Dr. Xalid Karakterinin Şekillenmesi: 70'lerin Politik Mekânı Olarak Bingöl

1960’lar ve 1970’lerde Bingöl’ün, Bakur Kürdistan’ında özgün bir yere sahip olduğunu söylemek abartı olmayacaktır. Yüzyıllık Cumhuriyet rejimi tarihi boyunca, devletin toplumsal mühendislik çalışmalarına defalarca konu olan bir il olma özelliğini taşıdı. Bunun bir nedeni 1925 Hareketi’nin ağırlıklı olarak örgütlendiği kentlerden biri olması iken; bir diğer nedeni de bulunduğu jeopolitik konumu itibariyle 78’lerden sonra Kürt politik mücadelesinin Bakur sahasında hızla varlık göstermesi ve kentin hafızasıyla hızla temas kurması oldu. Keza, Bingöl’ün Zaza kimliğini müstakil bir yere konumlandırarak asimilasyonu hızlandırmayı hedefleyen devlet, ajandasında Bingöl’e sürekli geniş yer ayırdı. Böylesi toplumsal mühendislik amaçlı değişiklikler Cumhuriyet tarihi boyunca devam ederken, bu durum aynı zamanda mevzubahis dilsel, dinsel ve etnik kimliklerin de var olma biçimlerini değiştirip dönüştürme amacını taşıdı.

Cumhuriyet rejimiyle beraber, Kurmanci ve Zazaki’nin konuşulduğu Bingöl’de, diller tahribata uğratılmış ve yerel halkın mekânla kurduğu ilişki de özenle sansüre uğratılmıştır. Bilindiği üzere; Bingöl, Elâzığ, Erzurum, Malatya gibi kentler, Cumhuriyet’in Türkleştirme siyasetinin kuluçkası olarak seçildiği mekânlardı. Buna rağmen Bingöl, diğer kentlere nazaran Kürdi yapısını göreceli de olsa korumayı başardı. Bununla ilgili olarak, dönemin içişleri bakanı Abdülhaluk Renda’nın yazmış olduğu raporlar ve TBMM’ye sunduğu bu bölgeleri Türkleştirme önerisi içeren teklifler halen raflardaki yerini koruyor.
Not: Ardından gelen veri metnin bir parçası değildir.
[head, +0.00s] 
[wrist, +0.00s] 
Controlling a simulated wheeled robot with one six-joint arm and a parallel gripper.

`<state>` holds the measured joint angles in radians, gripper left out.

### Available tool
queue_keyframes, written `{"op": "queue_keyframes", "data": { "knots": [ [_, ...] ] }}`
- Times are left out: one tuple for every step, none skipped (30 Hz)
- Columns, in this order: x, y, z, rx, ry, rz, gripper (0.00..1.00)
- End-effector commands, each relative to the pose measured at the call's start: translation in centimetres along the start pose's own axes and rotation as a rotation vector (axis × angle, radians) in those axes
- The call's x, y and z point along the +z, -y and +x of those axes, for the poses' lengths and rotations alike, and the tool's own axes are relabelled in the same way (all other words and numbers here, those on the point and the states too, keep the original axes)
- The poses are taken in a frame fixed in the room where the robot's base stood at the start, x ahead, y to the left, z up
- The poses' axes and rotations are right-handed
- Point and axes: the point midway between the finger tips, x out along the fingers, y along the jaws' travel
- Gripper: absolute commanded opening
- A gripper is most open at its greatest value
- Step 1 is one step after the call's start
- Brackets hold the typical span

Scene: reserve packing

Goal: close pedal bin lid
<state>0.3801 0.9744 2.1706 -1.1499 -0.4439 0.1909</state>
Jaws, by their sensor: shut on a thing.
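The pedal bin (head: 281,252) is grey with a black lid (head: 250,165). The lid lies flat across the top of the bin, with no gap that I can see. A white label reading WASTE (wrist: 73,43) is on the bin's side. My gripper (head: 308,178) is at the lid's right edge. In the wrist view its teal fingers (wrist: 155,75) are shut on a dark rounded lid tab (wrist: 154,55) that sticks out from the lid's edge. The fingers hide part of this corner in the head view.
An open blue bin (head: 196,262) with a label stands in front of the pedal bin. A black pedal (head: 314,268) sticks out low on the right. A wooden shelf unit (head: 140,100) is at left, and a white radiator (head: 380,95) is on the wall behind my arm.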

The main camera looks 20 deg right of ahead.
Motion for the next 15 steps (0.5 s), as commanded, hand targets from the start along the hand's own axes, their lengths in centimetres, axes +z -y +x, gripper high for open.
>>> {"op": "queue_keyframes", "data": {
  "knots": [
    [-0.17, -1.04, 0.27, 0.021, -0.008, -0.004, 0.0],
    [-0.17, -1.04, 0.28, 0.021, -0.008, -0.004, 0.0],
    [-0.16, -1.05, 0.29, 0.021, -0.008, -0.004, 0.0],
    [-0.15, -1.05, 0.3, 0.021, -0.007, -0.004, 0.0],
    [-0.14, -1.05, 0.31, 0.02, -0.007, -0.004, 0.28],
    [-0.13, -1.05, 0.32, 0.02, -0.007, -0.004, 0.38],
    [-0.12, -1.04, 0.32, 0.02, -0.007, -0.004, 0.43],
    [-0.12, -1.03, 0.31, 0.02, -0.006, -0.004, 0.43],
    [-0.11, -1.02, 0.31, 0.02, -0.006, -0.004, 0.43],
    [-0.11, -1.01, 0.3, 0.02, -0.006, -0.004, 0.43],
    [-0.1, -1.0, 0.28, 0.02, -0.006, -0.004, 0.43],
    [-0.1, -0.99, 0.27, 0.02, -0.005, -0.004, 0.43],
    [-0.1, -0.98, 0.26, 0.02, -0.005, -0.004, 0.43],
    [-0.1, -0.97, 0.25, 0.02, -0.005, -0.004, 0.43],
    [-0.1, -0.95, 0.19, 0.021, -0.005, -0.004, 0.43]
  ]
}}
Erzurum, Malatya, Erzincan ve Elâzığ özellikle Tek Parti döneminin adeta devletin konsantrasyon merkezleri haline getirilip, Kürt nüfusun Türklük potası içinde eritilmesi politikasının büyük oranda başarılmasını sonucunu doğurdu. Fakat Bingöl’de bu süreç uzun sürdü. 1970’lerde burada canlanan Kürt siyasi bilinci, bu mutlak asimilasyonun geç de olsa önünde set olmaya çalıştı. Bu nedenle özellikle 1970’li yıllarda Bingöl’deki Kürt siyasetçilere yönelik saldırıların artışı tesadüf değildir. Nitekim, MHP (Milliyetçi Hareket Partisi)’nin bu dönemlerde Bingöl’de belediye başkanlığı kazandığı dönemler dahi olmuştur.

Cumhuriyetin kuruluşuyla Bakur Kürdistan’ının dört bir yanında yaşanan toplu katliamlardan sonra, uzun yıllar boyunca sessizliğe gömülen yukarıda isimleri zikredilen kentlerin içinde, Kürt siyasi hayatında ilk politik kımıldama Bingöl’de özellikle 1970’lerin başından itibaren görünür şekilde varlık göstermeye başladı. Sait Elçi gibi, Kürdistan siyasi tarihine mal olmuş isimler, 1925 Hareketi’nin toplumsal yasını kırarak, tarihsel travmayı adeta politik bir hınç gibi kuşanıp, 1965 yılında Türkiye Kürdistan Demokrat Partisi (TKDP)’ni kurdu. Böylece, Kürtlerin yeniden tarih ve siyaset sahnesinde yer alması, bölgedeki ve Kürt siyasetindeki politik dengeleri değiştirdi. Bu tarihlerde, Bingöl adeta tarihsel belleğiyle yeniden buluşuyor ve bazen de sert bir şekilde yüzleşiyordu. Diğer bir taraftan MHP’nin örgütlendiği merkez kentlerinin biri haline geliyordu. Elbette bu gelişmeler sadece Bingöl yerelinde değil, aynı zamanda Türkiye’nin dört bir tarafında yaşanan gelişmelerle paralel büyüyordu.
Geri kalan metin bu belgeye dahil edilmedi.